Tous les indicateurs de l’économie américaine sont au vert. Mais les chiffres qui témoignent d’une croissance qui semble inébranlable de prime abord sont l’arbre qui cache la forêt : cette croissance est en fait largement alimentée par le recours au crédit, et l’érosion de l’épargne des citoyens les plus modestes.
Une majorité croissante d’Américains se déclarent à l’aise financièrement, indique le Report on the Economic Well-Being of U.S. Households in 2017 de la Réserve fédérale, basé sur une enquête de 2017, et publié ce mois de mai.

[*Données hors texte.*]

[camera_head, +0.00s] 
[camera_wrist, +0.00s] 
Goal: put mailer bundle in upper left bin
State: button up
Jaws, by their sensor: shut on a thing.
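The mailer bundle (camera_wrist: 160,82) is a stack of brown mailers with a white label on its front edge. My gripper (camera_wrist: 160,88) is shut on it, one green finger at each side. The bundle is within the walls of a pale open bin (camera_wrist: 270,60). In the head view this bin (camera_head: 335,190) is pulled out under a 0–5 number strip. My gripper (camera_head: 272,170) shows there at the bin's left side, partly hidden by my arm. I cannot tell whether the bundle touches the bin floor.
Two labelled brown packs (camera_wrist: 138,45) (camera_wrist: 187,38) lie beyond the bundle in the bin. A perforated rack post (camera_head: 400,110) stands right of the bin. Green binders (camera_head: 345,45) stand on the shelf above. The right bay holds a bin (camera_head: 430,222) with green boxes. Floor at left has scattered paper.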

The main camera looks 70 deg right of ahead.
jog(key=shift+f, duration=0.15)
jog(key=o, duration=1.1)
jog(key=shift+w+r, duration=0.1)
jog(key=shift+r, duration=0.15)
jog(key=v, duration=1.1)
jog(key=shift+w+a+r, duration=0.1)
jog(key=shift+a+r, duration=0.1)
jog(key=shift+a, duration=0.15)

Des consommateurs qui vivent au dessus de leurs moyens
Mais en épluchant ces données en fonction des différentes tranches de revenus, Reuters a trouvé une image totalement différente. L’augmentation des dépenses médianes a dépassé le revenu avant impôt pour les 40 % de salariés ayant les revenus les plus faibles au cours des cinq années précédant la mi-2017. D’un autre côté, la moitié dotée des meilleurs revenus a vu son assise financière se conforter, ce qui implique que les disparités de revenus se sont accentuées. Autrement dit, les plus pauvres ont tendance à vivre de plus en plus au dessus de leurs moyens, tandis que le coussin financier sur lequel les plus aisés sont assis s’est rembourré pendant la même période.
Les salaires ont quasi-stagné pour la classe moyenne
“Un marché du travail dynamique et d’autres signes de santé économique encouragent les riches et les pauvres à dépenser plus, mais la croissance molle des salaires de nombreux Américains de la classe moyenne et de faible revenu signifie qu’ils doivent puiser dans leur épargne et emprunter plus pour cela”, résume Reuters.
De fait, les dépenses ont augmenté d’environ 8 % entre avril 2016 et mars 2017, alors que les salaires horaires des travailleurs à revenu faible et moyen n’ont augmenté que d’un peu plus de 2 %, contre près de 4 % pour ceux des autres tranches.
Ce sont maintenant les Américains les plus pauvres qui soutiennent la croissance
Jusqu’alors, au cours des dernières décennies, c’étaient les 40 % d’Américains les plus aisés qui alimentaient le gros de la croissance de la consommation. Mais depuis 2016, la hausse des dépenses de consommation a été principalement alimentée par une ponction dans l’épargne de ménages, émanant pour la plus grande partie des 60 % de salariés les plus pauvres, selon Oxford Economics. Cette classe de citoyens a désormais plus facilement accès au crédit. “Il est généralement très difficile pour les gens de réduire leurs dépenses ou d’adopter un certain style de vie, surtout lorsque le contexte économique est vraiment positif”, explique Gregory Daco, Économiste en chef chez Oxford Economics.
Des signes de stress financier de plus en plus évidents
En conséquence, les signes de stress financier se font de plus en plus sentir : les défaillances sur les remboursements de crédit sont à la hausse, et l’épargne est à son plus bas niveau depuis 2005. L’enquête de la Fed a également révélé qu’un adulte sur 4 craignait de ne pas pouvoir être en mesure de faire face à une dépense urgente de 400 $ (environ 342 euros) et qu’un adulte sur 5 avait du mal à joindre les deux bouts tous les mois.
Cela vulnérabilise l’économie, car en cas de hausse des intérêts sur les crédits, de reprise de l’inflation, et d’affaiblissement de l’impact des cadeaux fiscaux accordés par le président Trump, le moindre choc négatif, tel qu’une hausse des prix de l’essence ou des biens importés en raison de l’augmentation des droits de douane, pourrait entraîner “une réduction assez spectaculaire de la consommation”, explique Stephen Gallagher, un Économiste de Société Générale.